Quid de l’aide juridictionnelle ? Tous les clients n’y sont pas éligibles, et, surtout, certains estiment que cette forme de paiement ne leur permet pas de vivre. « L’aide juridictionnelle, ça revient à être payé 1 centime de l’heure, nous précise Me Marie Grimaud. C’est comme le droit à la CMU. On ne peut pas gagner sa vie en tant que professionnel si on n’a que ça. Mais normalement, dans un cabinet, on mutualise. Si un client peut se le permettre, il en aura pour 50 000 euros et, sinon, on s’adapte et il n’aura à payer que 1 000 euros. C’est aussi le rôle d’un avocat d’aider les clients à trouver les moyens de payer s’il ne peut plus faire face. On se doit de trouver des solutions. On active par exemple la protection juridique comprise dans l’assurance habitation. On doit être irréprochable car on a des gens très vulnérables face â nous. »
Une autre femme, qui veut rester anonyme, nous raconte avoir connu neuf avocates différentes, avec, à chaque fois, des expériences compliquées : aucun geste pour les honoraires (jusqu’à s’entendre dire : « Vous n’avez pas un ami qui peut vous prêter de l’argent ? »), certaines qui s’engageaient avec l’aide juridictionnelle mais demandaient de l’argent en espèces, et d’autres qui ne prenaient pas en compte correctement son dossier.

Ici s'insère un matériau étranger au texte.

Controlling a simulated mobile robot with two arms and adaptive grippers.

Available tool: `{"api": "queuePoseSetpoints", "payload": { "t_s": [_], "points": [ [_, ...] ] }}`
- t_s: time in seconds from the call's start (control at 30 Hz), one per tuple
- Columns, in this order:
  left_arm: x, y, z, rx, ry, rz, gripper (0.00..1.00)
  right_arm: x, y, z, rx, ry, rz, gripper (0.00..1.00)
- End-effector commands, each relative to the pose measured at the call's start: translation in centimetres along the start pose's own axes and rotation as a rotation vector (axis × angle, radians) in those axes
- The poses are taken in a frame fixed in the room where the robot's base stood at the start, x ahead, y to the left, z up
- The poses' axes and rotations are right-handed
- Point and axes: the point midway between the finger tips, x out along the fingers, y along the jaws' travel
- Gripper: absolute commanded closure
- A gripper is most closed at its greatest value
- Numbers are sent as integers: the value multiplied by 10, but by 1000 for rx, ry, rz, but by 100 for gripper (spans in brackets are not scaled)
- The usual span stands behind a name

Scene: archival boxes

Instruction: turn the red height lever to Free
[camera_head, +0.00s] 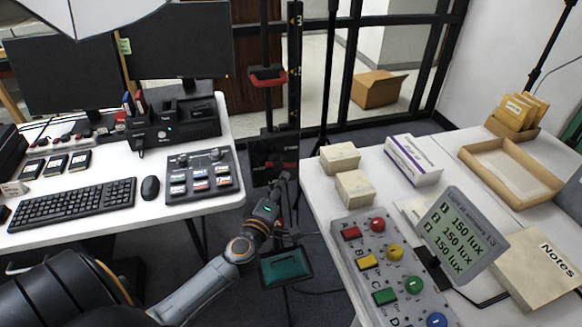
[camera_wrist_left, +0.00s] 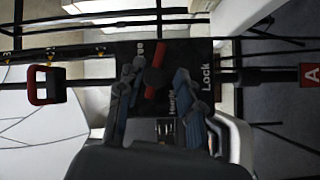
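The red height lever (camera_wrist_left: 151,91) is a short red bar with a dark round hub, on a black panel (camera_wrist_left: 188,50) in the left wrist view. The panel has white lettering: "Lock" at the right, "Height" below the hub, and a partly hidden word ending in "ee" at the left. My left gripper (camera_wrist_left: 160,74) is open, its fingers on either side of the lever; I cannot tell if they touch it. In the head view, my left gripper (camera_head: 279,184) is in front of the lower part of the black panel (camera_head: 273,150); the lever is not clear there. My right gripper is out of view.
A red handle (camera_head: 268,77) sits on the column above the panel. A left desk with keyboard (camera_head: 72,204) and control box (camera_head: 199,177), and a right table with button panel (camera_head: 390,270) and boxes (camera_head: 413,160), flank the arm. A green tray-like piece (camera_head: 286,268) is below.

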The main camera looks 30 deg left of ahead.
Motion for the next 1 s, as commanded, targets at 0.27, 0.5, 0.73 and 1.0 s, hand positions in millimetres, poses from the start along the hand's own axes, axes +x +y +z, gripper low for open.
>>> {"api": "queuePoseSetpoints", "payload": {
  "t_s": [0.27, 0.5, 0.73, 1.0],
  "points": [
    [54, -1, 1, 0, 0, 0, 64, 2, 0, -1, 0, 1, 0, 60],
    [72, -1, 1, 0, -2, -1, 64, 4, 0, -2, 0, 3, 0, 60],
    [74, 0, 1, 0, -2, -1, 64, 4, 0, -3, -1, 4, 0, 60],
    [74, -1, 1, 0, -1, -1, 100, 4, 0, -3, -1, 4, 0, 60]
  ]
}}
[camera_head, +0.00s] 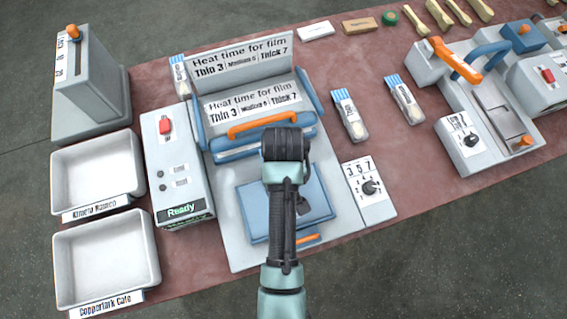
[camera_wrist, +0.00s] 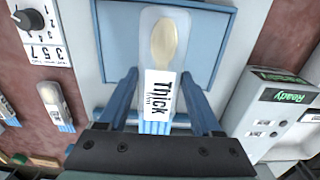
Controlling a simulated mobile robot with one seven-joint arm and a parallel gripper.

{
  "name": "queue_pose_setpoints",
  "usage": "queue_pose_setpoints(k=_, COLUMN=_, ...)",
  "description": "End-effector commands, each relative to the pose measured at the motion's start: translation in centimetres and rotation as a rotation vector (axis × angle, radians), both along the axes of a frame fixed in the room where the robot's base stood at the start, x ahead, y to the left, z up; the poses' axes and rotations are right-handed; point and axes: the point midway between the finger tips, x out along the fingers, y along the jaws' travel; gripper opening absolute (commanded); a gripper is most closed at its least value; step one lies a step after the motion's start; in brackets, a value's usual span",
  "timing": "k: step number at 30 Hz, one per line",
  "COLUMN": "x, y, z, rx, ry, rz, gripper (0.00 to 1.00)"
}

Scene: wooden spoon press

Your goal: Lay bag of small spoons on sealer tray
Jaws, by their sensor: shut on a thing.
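The clear bag (camera_wrist: 162,50) shows in the wrist view, with a pale spoon inside, a white "Thick" label and a blue-striped end. My gripper (camera_wrist: 160,76) is shut on it, with one blue finger along each side. The bag's spoon end lies over the blue sealer tray (camera_wrist: 219,40); I cannot tell whether it touches. In the head view the blue sealer tray (camera_head: 258,215) is partly covered by my arm, and the held bag and fingertips are hidden. The sealer (camera_head: 275,79) has its orange-handled lid raised behind the tray.
More spoon bags lie right of the sealer (camera_head: 349,115), (camera_head: 404,99) and at its back left (camera_head: 181,77). A dial box (camera_head: 371,200) stands right of the tray, a "Ready" box (camera_head: 172,150) left. Two white bins (camera_head: 135,160), (camera_head: 152,255) stand far left. Another orange-handled machine (camera_head: 480,140) stands right.

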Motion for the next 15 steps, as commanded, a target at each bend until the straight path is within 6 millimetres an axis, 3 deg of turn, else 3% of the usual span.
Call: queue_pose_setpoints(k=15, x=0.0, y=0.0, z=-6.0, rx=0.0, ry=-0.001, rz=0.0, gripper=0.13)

C’est un véritable mouvement de victimes en colère qui semble se mettre en place. Beaucoup sont très remontées : « Nous sommes des proies pour les avocats » ; « Ils voient arriver de la chair fraîche » ; « On est leur panneau publicitaire lorsque l’on est médiatisé ». L’une d’elles pointe une situation qui lui semble injuste : « Ce n’est pas normal que quand un homme est en garde â vue pour des violences, lui ait le droit d’avoir un avocat commis d’office et gratuit, mais que nous, nous devions payer ».
« Elle a fait foirer mon procès, elle est venue les mains dans les poches »
C’est aussi la question de la spécialité « violences conjugales » qui est posée par les victimes. Plusieurs d’entre elles ont découvert qu’en réalité cette spécialité n’existe pas. « Pourtant, certaines étaient présentées comme cela sur BFM ! » s’étonne une victime.
Certaines consœurs de Tomasini ne se privent pas de rappeler d’ailleurs que cette dernière était, au départ, spécialisée en droit des affaires. Celles qui se disent spécialisées en violences conjugales le deviennent à force de prendre ces dossiers, mais n’ont pas eu de formation spécifique. Des avocates appellent à ce que cela soit mis en place, au regard de la complexité de ces affaires. Le barreau de Paris commence à proposer des formations en ce sens avec la Fondation des femmes.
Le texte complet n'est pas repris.